When I'm in a conversation for transformation ie when I come from the experience of being whole and complete, I'm not limited or constrained by whether or not the person or the people with whom I'm in the conversation, also experience being whole and complete. The thing is in coming from the experience of being whole and complete, a conversation for transformation makes the experience of being whole and complete available for everyone like a possibility.

When my three children first participated in Werner's work in the form of the Landmark Forum for Young People, it was a memorable experience for each of them. Something shifted irrevocably and forever in their lives - which means something shifted irrevocably and forever in our  lives. The cat's now out of bag. The genie's now out of the lamp. The conversation for transformation is fully present and alive in our lives - and it shows. Look at them. Look at the children. It's palpable.

If we tell the truth about the way you and I commonly talk ie if we're authentic about it, we'll 'fess up that our conversations about  something often devolve into little more than stream-of-consciousness gabbing. To have a conversation for  something (and in particular, to have a conversation for transformation), someone has to be willing to step up and be intrusive ie to interfere with the gab ie to interrupt the status quo. With my children, that someone is mostly me (that is, for now at least: more and more, they're each taking the initiative in this regard). What makes my role possible is their background of participation in Werner's work. They may continue on to more of Werner's programs. They may not. Either way, the conversation for transformation has been started in their lives ie it's been fully  and completely  started in their lives. You can't put a price tag on this. It's priceless. It gives me an opening to be in the conversation for transformation with them forever.

Alexandra is now a young executive living in Washington DC with a nationwide criss-crossing business travel schedule that adequately reflects the high esteem and trust in which her company holds her. Christian is hand-building specialized computers for a startup tech company whose end-product has the quiet potential of becoming a monster hit. To the company with whom he works, Christian is a godsend. Joshua works with an extraordinary educational ranch here in the Napa valley, the wine country  in California where we live.
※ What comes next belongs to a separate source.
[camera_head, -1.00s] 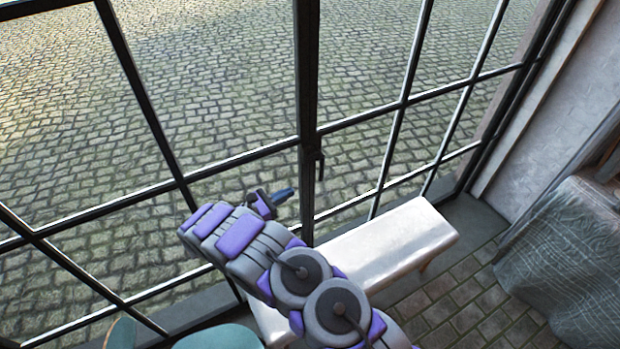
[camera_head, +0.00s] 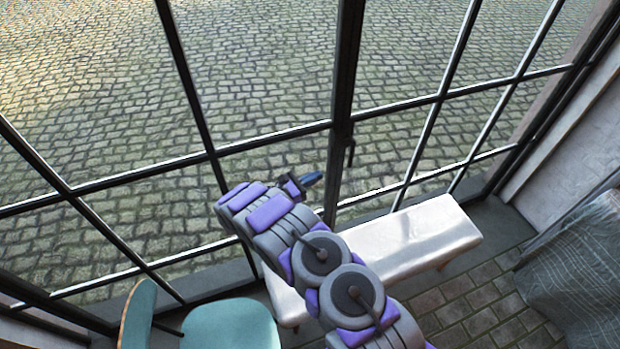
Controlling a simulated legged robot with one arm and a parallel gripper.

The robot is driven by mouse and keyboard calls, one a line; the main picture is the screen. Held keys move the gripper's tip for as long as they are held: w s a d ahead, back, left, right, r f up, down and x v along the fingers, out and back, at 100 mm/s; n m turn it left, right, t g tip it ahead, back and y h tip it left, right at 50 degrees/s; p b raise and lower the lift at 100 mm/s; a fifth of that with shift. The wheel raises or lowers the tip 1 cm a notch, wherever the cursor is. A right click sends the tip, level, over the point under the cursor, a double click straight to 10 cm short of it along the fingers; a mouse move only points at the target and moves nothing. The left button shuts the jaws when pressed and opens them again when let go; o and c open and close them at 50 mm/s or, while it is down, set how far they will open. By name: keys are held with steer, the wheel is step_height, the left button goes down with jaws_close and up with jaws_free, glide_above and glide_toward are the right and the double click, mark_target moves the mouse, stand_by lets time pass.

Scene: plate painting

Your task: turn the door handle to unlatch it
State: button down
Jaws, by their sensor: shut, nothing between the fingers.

In his tenure there, his responsibilities have included taking care of livestock and crops (he's brilliant at both) and managing the ranch's social media interfaces. But more recently he's been receiving acclaim for who he's being  with the children who participate in the programs. The children adore  Joshua.

<aside>

In many ways, Joshua is the most fortunate (and the smartest) of all of us. He's escaped the rat race. He works outdoors in gorgeous surroundings. He experiences himself making a difference in people's lives on a daily basis. He, like me, is a cowboy at heart. The difference between Joshua and me is Joshua has made it real for himself in his life.

<un-aside>

None of my children have ever been in trouble with the law, with drugs, with alcohol, with gangs, or even with their own inner workings ("inner workings" isn't a rigorous descriptor, yet here it's good enough for jazz). They're now each in their mid-twenties. They don't smoke. They're responsible. They know the value of investing (they regularly set aside money for their financial future) even at their tender ages. They eat right. They work out. They're fit. They're healthy. They're loving and kind. Mostly they're just nice people  to be around and hang out with. We're best friends. That's how they've turned out ie that's how we've  turned out. Nothing more. Nothing less.
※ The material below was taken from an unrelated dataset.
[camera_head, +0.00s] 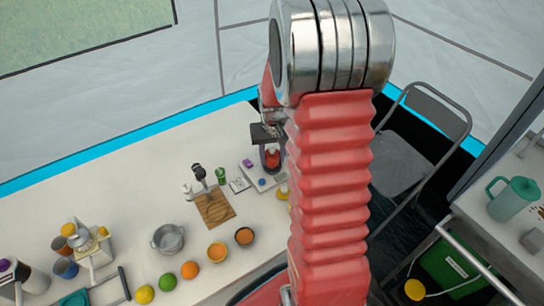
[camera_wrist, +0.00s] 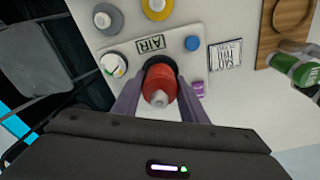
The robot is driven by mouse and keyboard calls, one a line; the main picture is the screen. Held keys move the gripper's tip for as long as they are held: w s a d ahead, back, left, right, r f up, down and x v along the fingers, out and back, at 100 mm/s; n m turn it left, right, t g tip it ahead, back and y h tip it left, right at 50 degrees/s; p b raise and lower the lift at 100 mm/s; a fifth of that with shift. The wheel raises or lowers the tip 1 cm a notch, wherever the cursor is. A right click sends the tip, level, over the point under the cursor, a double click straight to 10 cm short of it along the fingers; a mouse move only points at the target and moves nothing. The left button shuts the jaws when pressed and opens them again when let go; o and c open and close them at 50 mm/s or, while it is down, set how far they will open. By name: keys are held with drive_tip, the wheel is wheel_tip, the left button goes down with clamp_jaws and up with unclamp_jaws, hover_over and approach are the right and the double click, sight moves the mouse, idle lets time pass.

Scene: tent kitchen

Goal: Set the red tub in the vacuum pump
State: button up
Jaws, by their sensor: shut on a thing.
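The red tub (camera_wrist: 160,88) is between the two purple fingers of my gripper (camera_wrist: 160,100) in the wrist view, with its grey tip toward the camera. My gripper (camera_head: 271,165) is shut on the tub (camera_head: 272,155) in the head view. Behind the tub is a white panel (camera_wrist: 135,70) with an AIR label, which may be the vacuum pump. A dark rounded shape (camera_wrist: 160,61) shows just behind the tub. The tub hides most of it, and I cannot tell whether they touch.
A blue knob (camera_wrist: 192,43), a purple block (camera_wrist: 198,89) and a dial (camera_wrist: 113,65) surround the tub. A green can (camera_wrist: 308,72) lies at right. In the head view, a cutting board (camera_head: 214,208), a metal pot (camera_head: 168,239) and fruit stand left on the counter (camera_head: 110,185).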

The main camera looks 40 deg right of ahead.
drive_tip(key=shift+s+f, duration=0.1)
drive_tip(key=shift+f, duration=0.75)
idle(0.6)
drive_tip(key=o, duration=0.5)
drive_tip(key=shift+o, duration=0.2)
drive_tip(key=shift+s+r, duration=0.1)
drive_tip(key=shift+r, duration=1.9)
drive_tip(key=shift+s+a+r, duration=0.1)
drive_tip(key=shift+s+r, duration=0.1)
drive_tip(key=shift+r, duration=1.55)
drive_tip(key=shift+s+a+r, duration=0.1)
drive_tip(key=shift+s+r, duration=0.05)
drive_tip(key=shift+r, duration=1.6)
Every now and then, someone asks me "What did you do to have your children turn out the way they've turned out? How did you have them turn out so great? What's your secret?". It's a valid question, to which there are many possible answers, none of which is a secret. Parenting, for the most part, is a try-it-on-and-see  thing. It doesn't come with an instruction manual (as Richard Buckminster "Bucky" Fuller may have said). But that's not a new or even an original insight (ask any parent: they'll echo it). There is, however, one thing I can claim to be somewhat original in my own approach to parenting, and it's this: whenever we (ie whenever my children and I) have a conversation in which I don't know (or am at a loss to know) how to proceed, I steer the conversation with them the way Werner steers the conversation with me whenever I have the good fortune to be in a conversation with him.
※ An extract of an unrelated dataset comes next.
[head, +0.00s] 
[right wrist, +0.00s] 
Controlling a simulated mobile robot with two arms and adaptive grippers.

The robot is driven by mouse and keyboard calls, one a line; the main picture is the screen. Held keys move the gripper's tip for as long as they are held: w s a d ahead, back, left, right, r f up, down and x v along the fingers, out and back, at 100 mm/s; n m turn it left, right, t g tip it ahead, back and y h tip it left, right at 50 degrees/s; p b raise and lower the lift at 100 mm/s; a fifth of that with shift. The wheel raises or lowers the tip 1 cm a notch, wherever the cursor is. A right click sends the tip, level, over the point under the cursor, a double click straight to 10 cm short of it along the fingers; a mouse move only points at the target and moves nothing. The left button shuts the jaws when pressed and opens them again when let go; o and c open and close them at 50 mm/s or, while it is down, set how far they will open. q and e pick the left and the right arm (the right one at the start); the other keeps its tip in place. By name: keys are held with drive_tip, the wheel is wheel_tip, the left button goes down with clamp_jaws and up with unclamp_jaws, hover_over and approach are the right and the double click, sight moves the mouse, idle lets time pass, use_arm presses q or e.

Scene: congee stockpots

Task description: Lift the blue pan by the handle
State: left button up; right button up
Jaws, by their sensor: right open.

What does that mean "the way Werner steers the conversation"?  It means when they're experiencing something with which they're wrestling, I get out of their way and allow them to experience it, rather than trying to come up with something which will alleviate their experiencing it. It means when they don't know what to do, I suggest they look for possible actions they could take (more to the point, I ask them what they see is possible next  for themselves) rather than diminishing them with trite answers and bon mots. From that point on, I notice them becoming empowered (ie I notice them empowering themselves) to pick up the ball and run with it, and eventually drop-kick it through through the goal posts of their own lives while I'm standing here on the sidelines yelling and cheering them on as hard as I can for all I'm worth.

It works. The conversation for transformation works. If you want evidence, look at the children.